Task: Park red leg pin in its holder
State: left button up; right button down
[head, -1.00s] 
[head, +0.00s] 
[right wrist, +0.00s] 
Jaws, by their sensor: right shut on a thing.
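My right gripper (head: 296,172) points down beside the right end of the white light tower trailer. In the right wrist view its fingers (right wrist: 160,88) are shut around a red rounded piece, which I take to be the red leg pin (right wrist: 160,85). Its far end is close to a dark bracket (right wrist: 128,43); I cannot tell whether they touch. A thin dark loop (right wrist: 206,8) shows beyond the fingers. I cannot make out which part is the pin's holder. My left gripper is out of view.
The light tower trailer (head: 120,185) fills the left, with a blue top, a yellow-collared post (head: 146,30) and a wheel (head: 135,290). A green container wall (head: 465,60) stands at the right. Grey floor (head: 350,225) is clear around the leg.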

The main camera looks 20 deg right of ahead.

++++++++++

#### Short task:
Find the line that contains "[right wrist, +0.00s]" in the listing above. Retype it and every line after it up to the last, exactly, and nothing else.

#### Finished exercise:
[right wrist, +0.00s] 
Jaws, by their sensor: right shut on a thing.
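My right gripper (head: 296,172) points down beside the right end of the white light tower trailer. In the right wrist view its fingers (right wrist: 160,88) are shut around a red rounded piece, which I take to be the red leg pin (right wrist: 160,85). Its far end is close to a dark bracket (right wrist: 128,43); I cannot tell whether they touch. A thin dark loop (right wrist: 206,8) shows beyond the fingers. I cannot make out which part is the pin's holder. My left gripper is out of view.
The light tower trailer (head: 120,185) fills the left, with a blue top, a yellow-collared post (head: 146,30) and a wheel (head: 135,290). A green container wall (head: 465,60) stands at the right. Grey floor (head: 350,225) is clear around the leg.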

The main camera looks 20 deg right of ahead.

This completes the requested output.